Markov also believes that Franklin would not have understood who the Tartars were and would simply identify any inhabitant of the Russian Empire as a Tartar. He suggests that John Ledyard, the Connecticut Yankee explorer who travelled across the Russian Empire in 1787-1788, makes such a misidentification. My own reading of Ledyard’s journals suggests the exact opposite. For example, when Ledyard is in Siberia he dines with a Mr. Karamyscherff. Ledyard writes of this name It is a Tartar name and he is of Tartarian extraction. Why would Ledyard write this if Tartar and Russian were synonymous?
What is much more commonly the case is to the wider use of the word “Tartar” in eighteenth century English to refer to any native, non Caucasian people group of Europe, Asia and the Americas. But this wider usuage does not preclude a more specific one. An American source much close to the time of Domien’s meeting with Franklin in Philadelphia in 1747/48 evinces such an understanding. In the Boston Weekly Newsletter of December 20, 1750 O.S. the following news is reported from Petersburg, the capital of the Russian Empire:
Sept. 8 – The Synod (i.e. The Holy Synod of the Russian Orthodox Church.) has received letters from the college established for the Propagation of the Gospel among the people of Asia, whereby it appears, that during the first six months of the present year they have brought into the Pale of the Greek Church 5182 men, and 2532 women; all which converts have been made among the Tartarian Nations inhabiting the Kingdom of Kazan and the Government of Orenbourg…
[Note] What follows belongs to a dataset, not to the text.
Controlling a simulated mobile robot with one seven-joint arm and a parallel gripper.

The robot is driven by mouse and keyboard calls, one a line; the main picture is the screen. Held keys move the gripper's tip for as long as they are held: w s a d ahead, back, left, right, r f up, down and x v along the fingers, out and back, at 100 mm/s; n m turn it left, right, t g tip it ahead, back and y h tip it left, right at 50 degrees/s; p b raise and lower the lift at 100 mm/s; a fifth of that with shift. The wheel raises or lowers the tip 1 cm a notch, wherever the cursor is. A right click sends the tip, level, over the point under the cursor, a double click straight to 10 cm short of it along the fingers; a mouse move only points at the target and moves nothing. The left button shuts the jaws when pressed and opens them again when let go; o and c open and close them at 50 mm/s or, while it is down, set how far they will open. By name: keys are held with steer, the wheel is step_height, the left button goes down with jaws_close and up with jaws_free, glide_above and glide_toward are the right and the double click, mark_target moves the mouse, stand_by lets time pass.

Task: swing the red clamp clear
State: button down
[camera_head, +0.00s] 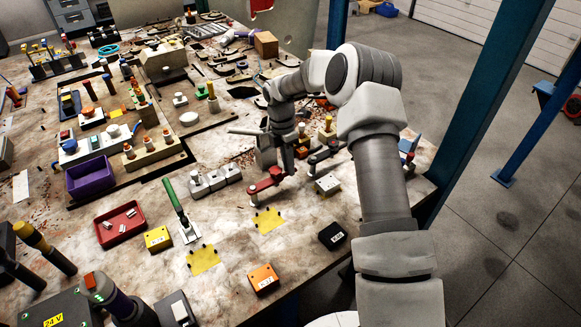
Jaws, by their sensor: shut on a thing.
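The red clamp (264,182) lies low over the table, its arm slanting from lower left to upper right. My gripper (284,168) reaches down from the upper right and is shut on the clamp's right end. The gripper's own links hide the fingertips and part of the clamp's pivot end.
A dark-handled clamp (322,154) and a pale block (327,184) stand close on the right. Yellow patches (269,219) mark fairly clear table in front. A blue post (486,100) rises beyond the table's right edge.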

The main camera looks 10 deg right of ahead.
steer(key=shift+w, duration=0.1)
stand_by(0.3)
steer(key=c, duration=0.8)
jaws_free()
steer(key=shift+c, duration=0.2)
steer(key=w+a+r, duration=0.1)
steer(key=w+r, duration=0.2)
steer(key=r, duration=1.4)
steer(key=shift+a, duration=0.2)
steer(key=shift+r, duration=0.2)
Even today the Kazan Republic in Russia is the principal center of Tartar peoples. The Tartars were subjugated by the Mongols in the thirteenth century and are often thought of as being synonymous with them. As the Mongols also overran Transylvania at that time I cannot see why people of Tartar descent in Transylvania should not have existed some four/five hundred years later.
In this regard I was particularly intrigued to learn of a village called Tartaria in the Săliştea region of Transylvania. In the 1750’s this area became the center of Orthodox resistance to the attempts by the Austro-Hungarian empire to force union with Rome upon the Orthodox.
Nicholas Chapman, Herkimer NY, May 21 2012
“As the Mongols also overran Transylvania at that time I cannot see why people of Tartar descent in Transylvania should not have existed some four/five hundred years later.”
One need not speculate. Tartars still live in Transylvania, although more are found in Dobruja, the coastal area of Romania.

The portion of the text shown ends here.